Planning Your Shakedown
Where To Go
Choose a caravan park with full facilities: powered sites, water, amenities block, dump point. You want the safety net of infrastructure while you’re still learning. A park 1-2 hours from home is ideal. If something fails catastrophically (unlikely but possible), you’re not stranded. Look for a park that offers drive-through sites if you’re not confident reversing yet.
How Long
Minimum two nights. One night isn’t long enough to properly test water usage, fridge performance, battery drain, or daily routines. Three to four nights is better; it gives you time to settle in, discover issues, and actually enjoy the experience rather than rushing through a checklist. If you can include a travel day between parks (drive to one park, stay two nights, drive to another, stay one night), even better, because it tests your pack-up and setup process twice.
What To Pack
Everything. Pack the van as though you’re going on the Big Lap. Full water tank, full gas bottles, all the gear you plan to carry, food for the duration, and every accessory you own. The point is to test the van at its real operating weight and with its real load, not a half-loaded trial run that doesn’t reflect reality.

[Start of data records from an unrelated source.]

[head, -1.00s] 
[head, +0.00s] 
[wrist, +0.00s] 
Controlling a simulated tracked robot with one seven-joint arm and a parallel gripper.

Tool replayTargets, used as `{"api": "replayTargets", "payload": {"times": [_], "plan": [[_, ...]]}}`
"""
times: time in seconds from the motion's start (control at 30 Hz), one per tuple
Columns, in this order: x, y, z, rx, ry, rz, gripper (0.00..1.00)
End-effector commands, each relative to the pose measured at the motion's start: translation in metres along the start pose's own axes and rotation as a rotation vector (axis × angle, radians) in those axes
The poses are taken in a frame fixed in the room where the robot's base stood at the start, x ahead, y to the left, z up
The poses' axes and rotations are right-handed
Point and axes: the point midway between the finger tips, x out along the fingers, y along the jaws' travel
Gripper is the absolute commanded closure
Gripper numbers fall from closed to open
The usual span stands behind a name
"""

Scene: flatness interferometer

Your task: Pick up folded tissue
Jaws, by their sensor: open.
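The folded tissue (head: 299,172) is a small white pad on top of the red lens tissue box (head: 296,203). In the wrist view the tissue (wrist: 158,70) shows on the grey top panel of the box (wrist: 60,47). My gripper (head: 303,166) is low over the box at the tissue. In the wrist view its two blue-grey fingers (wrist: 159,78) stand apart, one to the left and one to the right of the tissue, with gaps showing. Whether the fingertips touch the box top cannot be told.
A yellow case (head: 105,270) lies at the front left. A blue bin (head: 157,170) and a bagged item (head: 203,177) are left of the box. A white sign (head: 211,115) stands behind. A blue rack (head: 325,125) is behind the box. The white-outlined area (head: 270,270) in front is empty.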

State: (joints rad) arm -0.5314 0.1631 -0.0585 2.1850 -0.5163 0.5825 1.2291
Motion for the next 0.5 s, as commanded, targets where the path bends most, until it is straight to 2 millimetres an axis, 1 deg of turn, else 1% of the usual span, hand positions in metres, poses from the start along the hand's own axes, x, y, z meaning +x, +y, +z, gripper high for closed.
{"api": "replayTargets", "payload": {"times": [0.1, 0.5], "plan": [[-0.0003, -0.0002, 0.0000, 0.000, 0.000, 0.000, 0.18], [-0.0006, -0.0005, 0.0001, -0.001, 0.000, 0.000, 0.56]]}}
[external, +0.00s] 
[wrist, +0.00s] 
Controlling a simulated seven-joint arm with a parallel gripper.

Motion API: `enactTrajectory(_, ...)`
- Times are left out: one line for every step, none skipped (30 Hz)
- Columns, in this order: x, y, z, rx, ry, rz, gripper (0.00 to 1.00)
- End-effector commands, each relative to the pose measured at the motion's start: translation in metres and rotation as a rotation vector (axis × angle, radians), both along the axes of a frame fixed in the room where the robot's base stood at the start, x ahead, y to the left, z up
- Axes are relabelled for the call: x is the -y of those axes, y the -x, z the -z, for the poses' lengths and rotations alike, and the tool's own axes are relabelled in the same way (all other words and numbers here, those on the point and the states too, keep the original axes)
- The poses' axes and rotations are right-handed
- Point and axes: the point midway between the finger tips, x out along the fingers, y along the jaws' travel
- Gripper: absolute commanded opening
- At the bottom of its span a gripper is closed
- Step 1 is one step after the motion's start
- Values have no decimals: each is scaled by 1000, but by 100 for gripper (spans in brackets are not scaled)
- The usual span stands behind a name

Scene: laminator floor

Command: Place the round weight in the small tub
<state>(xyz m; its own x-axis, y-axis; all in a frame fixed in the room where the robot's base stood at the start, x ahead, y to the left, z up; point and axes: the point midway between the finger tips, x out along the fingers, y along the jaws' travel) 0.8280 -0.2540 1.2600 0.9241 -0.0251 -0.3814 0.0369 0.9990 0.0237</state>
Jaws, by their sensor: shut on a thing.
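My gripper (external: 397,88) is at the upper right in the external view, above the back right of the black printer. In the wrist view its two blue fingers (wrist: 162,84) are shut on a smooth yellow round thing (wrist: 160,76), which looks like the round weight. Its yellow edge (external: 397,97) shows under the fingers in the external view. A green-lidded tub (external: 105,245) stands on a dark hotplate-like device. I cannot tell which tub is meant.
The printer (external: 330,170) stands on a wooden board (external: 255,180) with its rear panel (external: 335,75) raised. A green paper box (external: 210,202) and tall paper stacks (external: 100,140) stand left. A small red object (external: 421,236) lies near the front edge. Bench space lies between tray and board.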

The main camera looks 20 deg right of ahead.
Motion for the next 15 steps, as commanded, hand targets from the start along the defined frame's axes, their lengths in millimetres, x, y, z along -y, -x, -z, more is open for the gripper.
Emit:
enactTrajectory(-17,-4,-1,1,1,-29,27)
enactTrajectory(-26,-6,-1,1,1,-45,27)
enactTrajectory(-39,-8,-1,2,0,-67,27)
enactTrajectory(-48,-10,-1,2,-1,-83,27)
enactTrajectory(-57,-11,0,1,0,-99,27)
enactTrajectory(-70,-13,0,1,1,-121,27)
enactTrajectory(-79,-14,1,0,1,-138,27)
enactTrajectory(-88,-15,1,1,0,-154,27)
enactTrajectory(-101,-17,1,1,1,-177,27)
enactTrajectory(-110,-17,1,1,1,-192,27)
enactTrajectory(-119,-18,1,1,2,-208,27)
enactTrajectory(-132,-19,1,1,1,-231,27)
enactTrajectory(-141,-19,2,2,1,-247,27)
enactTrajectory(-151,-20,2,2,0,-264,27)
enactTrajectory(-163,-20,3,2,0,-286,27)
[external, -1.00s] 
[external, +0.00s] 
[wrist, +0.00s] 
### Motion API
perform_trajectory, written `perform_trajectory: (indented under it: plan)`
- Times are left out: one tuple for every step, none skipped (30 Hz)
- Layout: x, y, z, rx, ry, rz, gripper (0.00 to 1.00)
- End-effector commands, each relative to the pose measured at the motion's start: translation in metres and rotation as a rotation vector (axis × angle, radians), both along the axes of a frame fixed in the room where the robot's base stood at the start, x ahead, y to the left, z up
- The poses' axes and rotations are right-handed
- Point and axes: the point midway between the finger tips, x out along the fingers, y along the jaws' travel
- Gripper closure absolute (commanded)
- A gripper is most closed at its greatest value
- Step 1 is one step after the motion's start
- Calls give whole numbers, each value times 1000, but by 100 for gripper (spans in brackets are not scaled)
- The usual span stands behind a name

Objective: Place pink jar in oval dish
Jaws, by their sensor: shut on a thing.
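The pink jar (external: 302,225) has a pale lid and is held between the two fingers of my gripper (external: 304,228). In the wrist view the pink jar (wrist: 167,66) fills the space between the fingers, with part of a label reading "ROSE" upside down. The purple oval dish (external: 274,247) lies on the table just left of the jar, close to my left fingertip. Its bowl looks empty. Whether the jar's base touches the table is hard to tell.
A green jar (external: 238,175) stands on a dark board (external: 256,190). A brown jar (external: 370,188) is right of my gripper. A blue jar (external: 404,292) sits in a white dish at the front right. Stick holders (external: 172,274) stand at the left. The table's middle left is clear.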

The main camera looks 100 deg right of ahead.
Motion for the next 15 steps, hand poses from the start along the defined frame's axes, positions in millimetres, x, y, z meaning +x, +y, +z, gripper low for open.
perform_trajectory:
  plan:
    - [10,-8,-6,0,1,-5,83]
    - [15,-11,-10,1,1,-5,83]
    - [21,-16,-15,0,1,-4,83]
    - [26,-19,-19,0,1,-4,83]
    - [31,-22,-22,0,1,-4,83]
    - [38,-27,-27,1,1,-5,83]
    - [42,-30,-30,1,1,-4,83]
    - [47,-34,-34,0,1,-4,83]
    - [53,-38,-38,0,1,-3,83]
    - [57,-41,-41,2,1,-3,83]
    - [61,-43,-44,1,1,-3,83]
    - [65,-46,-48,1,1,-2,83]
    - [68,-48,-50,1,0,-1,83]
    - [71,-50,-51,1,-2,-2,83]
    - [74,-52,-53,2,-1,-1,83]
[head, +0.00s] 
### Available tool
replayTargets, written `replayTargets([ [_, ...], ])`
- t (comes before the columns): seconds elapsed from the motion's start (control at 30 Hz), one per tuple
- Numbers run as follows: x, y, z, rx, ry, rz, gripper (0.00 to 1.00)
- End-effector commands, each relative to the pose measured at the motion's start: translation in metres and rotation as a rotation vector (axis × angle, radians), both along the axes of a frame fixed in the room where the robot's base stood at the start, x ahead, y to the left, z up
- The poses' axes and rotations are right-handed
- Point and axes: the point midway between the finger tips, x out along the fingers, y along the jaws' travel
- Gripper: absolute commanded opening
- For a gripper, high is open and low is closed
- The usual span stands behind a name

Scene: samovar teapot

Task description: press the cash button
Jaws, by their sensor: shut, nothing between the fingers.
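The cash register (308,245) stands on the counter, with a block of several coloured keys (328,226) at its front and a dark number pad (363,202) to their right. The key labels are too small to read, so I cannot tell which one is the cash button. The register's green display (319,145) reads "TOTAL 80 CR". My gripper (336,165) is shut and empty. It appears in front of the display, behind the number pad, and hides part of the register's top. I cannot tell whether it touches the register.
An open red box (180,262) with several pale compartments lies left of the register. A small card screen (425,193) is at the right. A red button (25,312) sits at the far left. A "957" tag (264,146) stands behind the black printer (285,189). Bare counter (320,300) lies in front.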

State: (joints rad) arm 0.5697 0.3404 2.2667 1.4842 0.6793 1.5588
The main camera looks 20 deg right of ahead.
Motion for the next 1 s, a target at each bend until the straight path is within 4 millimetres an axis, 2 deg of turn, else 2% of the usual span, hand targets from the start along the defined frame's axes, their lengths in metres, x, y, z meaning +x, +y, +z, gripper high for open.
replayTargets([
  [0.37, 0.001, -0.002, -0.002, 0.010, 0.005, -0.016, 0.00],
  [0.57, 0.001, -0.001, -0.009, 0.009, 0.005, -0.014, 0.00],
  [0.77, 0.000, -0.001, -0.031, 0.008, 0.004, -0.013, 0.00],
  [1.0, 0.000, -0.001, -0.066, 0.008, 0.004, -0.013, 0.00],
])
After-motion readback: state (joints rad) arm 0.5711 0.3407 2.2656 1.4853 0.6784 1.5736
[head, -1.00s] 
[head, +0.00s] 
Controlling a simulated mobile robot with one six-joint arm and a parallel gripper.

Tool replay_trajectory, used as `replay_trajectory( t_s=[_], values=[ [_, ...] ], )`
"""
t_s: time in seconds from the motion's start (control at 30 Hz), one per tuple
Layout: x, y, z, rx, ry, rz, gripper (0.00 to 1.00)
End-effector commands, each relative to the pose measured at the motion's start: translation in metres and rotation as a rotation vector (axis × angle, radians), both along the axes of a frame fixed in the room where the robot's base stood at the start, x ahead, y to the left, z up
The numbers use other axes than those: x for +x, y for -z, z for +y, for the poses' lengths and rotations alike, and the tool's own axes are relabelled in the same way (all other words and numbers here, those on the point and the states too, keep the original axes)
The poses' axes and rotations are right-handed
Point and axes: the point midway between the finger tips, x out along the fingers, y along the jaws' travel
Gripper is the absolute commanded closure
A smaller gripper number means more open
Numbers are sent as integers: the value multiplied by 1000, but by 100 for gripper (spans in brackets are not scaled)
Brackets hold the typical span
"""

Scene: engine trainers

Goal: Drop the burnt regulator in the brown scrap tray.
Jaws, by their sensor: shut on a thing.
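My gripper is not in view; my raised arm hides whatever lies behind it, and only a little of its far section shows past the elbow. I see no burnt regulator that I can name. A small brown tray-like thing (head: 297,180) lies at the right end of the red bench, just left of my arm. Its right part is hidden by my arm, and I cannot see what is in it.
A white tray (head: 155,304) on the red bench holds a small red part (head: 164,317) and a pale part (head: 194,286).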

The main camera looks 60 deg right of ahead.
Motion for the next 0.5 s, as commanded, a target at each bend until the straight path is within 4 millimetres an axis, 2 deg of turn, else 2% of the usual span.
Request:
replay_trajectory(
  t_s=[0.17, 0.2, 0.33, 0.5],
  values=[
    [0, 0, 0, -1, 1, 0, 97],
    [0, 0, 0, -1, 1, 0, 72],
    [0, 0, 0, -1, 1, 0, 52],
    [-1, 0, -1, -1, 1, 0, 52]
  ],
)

Before you leave, weigh the fully loaded van at a public weighbridge. This confirms you’re within your ATM limit and gives you a baseline tow ball weight. Adjusting the load is much easier in the driveway than at the caravan park.
What To Test
Towing
How does the van feel behind the vehicle? Is it tracking straight or pulling to one side? Any unusual sway, bouncing, or porpoising? How does braking feel? Does the van push the vehicle forward under heavy braking (brake controller may need adjusting)? How’s the engine temperature and transmission while towing uphill? What’s the fuel consumption? Note the answers; they become your baseline for comparison on future trips.
Water System
Run every tap, flush the toilet, use the shower. Check for leaks under the van, inside cupboards near plumbing, and around the water heater. Note how long the hot water lasts and how long it takes to reheat. Fill the tank and note the reading on the gauge (if fitted); use water normally for the trip and see how accurate the gauge is. Many factory-fitted gauges are approximate at best.
Electrical
Test every 240V outlet with a phone charger or appliance. Test every 12V point and USB outlet. Check the battery monitor: how fast does the battery drain overnight with the fridge running? Do the interior lights all work? Does the external light work? Test the water pump on 12V (disconnect from mains) to confirm it pressurises properly.
Gas
Light every gas burner on the stove. Run the hot water on gas. Check gas bottle connections for leaks using soapy water (bubbles indicate a leak). Confirm the gas regulator is functioning (steady flame, no fluctuation).
Fridge
Load it with food and drinks and check the temperature after 12 hours. Does it maintain temperature while towing? (Check immediately on arrival.) Does it switch between 12V, 240V, and gas (if applicable) correctly? Is it level enough to operate efficiently?
Everything Else
Awning: does it extend and retract smoothly? Toilet: is the cassette sealing properly, does the flush work, are there any leaks? Cupboards: which ones fly open while driving? Bed: is it comfortable for a full night? Ventilation: is airflow adequate, or does the van get stuffy? Noise: what rattles while driving? (Something always rattles.)
The Shakedown Checklist
Take this with you and work through it systematically:
| System | Test | Pass/Fail/Notes |
|---|---|---|
| Towing | Tracking straight, no sway | |
| Towing | Brakes engaging, controller set correctly | |
| Towing | Mirrors adequate visibility | |
| Water | All taps flowing, no leaks | |
| Water | Hot water working (gas and/or electric) | |
| Water | Shower draining properly | |
| Water | Water pump working on 12V | |
| Electrical | All 240V outlets working | |
| Electrical | All 12V/USB outlets working | |
| Electrical | Battery holding charge overnight | |
| Gas | All burners lighting and holding flame | |
| Gas | No leaks at connections (soapy water test) | |
| Fridge | Maintaining temperature on all power sources | |
| Toilet | Flush working, cassette sealing, no leaks | |
| Awning | Extends and retracts smoothly | |
| Cupboards | All doors/drawers staying latched while driving | |
| Bed | Comfortable for a full night | |
| Noise | Rattles identified (note locations) | |
| Ventilation | Adequate airflow, no stuffiness |
After the Shakedown
You’ll come home with a list. Everyone does. The list typically falls into three categories:
Fix immediately (safety): Anything related to towing, braking, tyres, gas leaks, or electrical faults. These get addressed before the van moves again. If it’s a warranty issue on a new van, take it back to the dealer with your notes.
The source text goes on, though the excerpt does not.